Sauté garlic in olive oil until softened, add the pork chops and cook on medium-high heat for 6-10 minutes. As it cooks, whisk together the vinegar, whiskey, and a teaspoon of olive oil. Add the mixture to the pan, filling in the spaces between the pork chops. Turn the pork chops over and stir the apples, cook for another 6-10 minutes until done.  Serve with mustard and a side salad.

The Family Version:

Pork Loin Roast, 2-3 pounds

4-5 apples, chopped

2 cloves garlic

4 Tablespoons of balsamic vinegar

5 Tablespoon whiskey or bourbon

Preheat oven to 375. Place pork loin in a roasting pan and add about an inch of water. Salt and pepper the roast generously. Cover loosely with foil and bake for 2 hours (or more, depending on the size of the roast). Whisk together the whiskey, vinegar and garlic in a small bowl.

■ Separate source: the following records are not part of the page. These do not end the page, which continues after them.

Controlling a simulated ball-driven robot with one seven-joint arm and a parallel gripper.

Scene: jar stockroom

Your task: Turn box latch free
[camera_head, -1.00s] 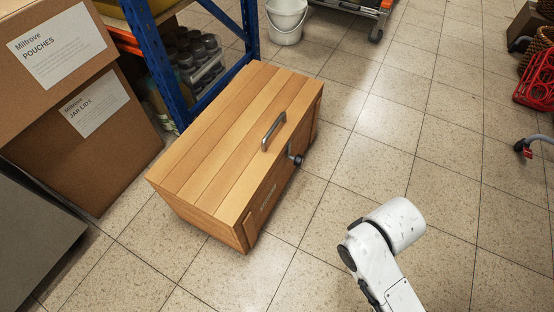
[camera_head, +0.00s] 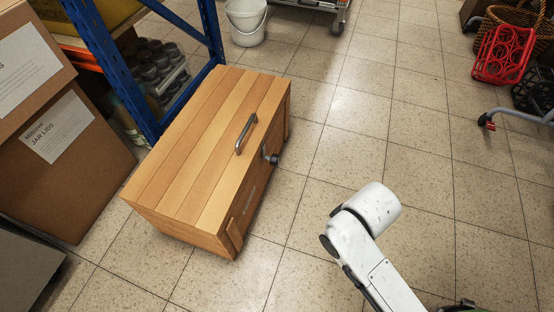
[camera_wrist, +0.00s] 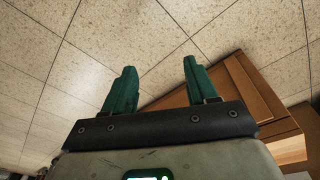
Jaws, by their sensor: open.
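A wooden box (camera_head: 205,150) with a plank lid stands on the tiled floor in the head view. A metal handle (camera_head: 246,134) is on its lid. The dark latch (camera_head: 272,159) sticks out from the box's front face, below the handle. In the wrist view my gripper (camera_wrist: 160,82) is open and empty, its two green fingers apart over floor tiles. Part of a brown wooden thing, probably the box, shows right of and behind the fingers. The latch does not show in the wrist view. In the head view my arm is right of the box, apart from it; the gripper is not visible there.
A blue-posted shelf (camera_head: 115,70) with jars stands behind the box. Cardboard boxes (camera_head: 65,180) stack at the left. A white bucket (camera_head: 246,22) stands at the back. A red rack (camera_head: 504,53) and a wheeled leg are at the right. The floor right of the box is clear.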

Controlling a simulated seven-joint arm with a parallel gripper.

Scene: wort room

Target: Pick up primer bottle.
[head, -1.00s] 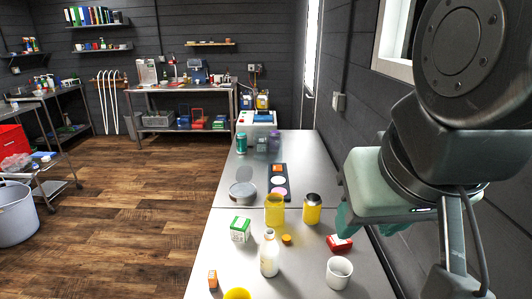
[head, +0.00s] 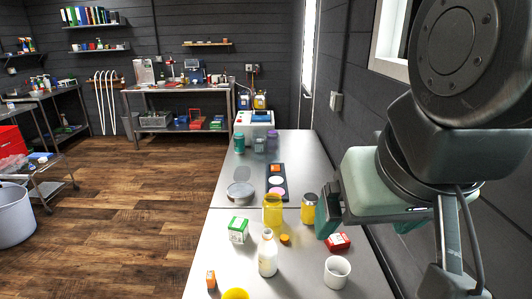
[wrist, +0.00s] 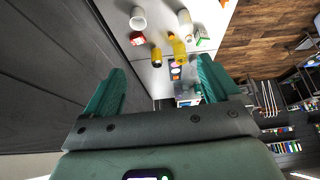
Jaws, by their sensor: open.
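A white bottle (head: 268,252) with a pale cap, the likeliest primer bottle, stands upright on the near part of the grey table (head: 225,262). No label can be read. It also shows in the wrist view (wrist: 185,20), near the top edge. My gripper (head: 352,218) is to the right of the bottle, apart from it and above the table's right side. In the wrist view my two teal fingers (wrist: 160,72) are spread wide with nothing between them close up.
Around the bottle stand a yellow jar (head: 272,210), a dark-lidded yellow jar (head: 309,208), an orange cap (head: 285,240), a green-and-white box (head: 238,230), a red box (head: 337,242) and a white mug (head: 337,272). The dark wall (head: 362,125) is close on the right.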

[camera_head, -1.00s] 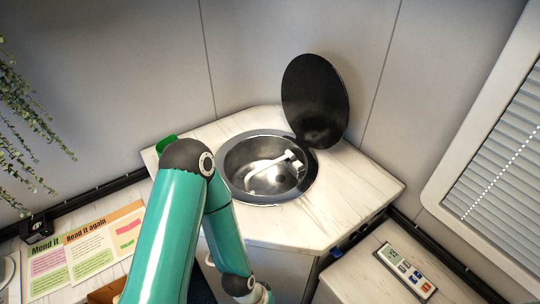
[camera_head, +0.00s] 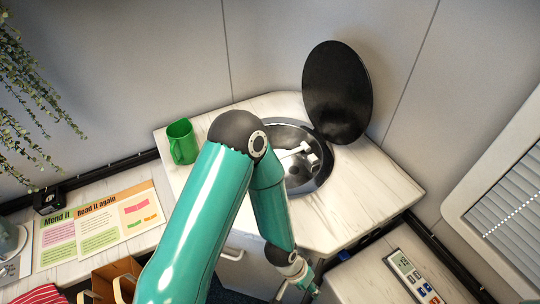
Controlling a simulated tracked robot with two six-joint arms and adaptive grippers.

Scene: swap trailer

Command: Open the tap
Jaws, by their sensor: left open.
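The white tap (camera_head: 296,152) stands in a round steel sink (camera_head: 322,181) set into the corner counter. Its spout reaches over the basin; part of the tap and the basin's left side are hidden behind my left arm. My left gripper (camera_head: 304,292) is open at the bottom of the view, in front of the counter and below its top, well apart from the tap. Its fingers are small and partly cut off. My right gripper is not in view.
A black round lid (camera_head: 338,92) stands raised behind the sink. A panel with buttons (camera_head: 412,277) lies at lower right. Leaflets (camera_head: 95,228) and a wooden box (camera_head: 112,277) are at left. The counter right of the sink is clear.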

When the pork has cooked for 2 hours, remove from oven and pour 3-4 tablespoons of the vinegar mixture over the pork. Cook another 30 minutes uncovered, or until internal temperature reaches 145 degrees with a 3-5 minutes resting time. Toss the remaining vinegar mixture with the chopped apples in a skillet and saute until tender.

Slice pork and serve with Balsamic apples and a generous portion of speckled grainy mustard.

This pairs really well with a salad made up of fresh Asian pears or apple slices and toasted walnuts all tossed in a balsamic vinaigrette.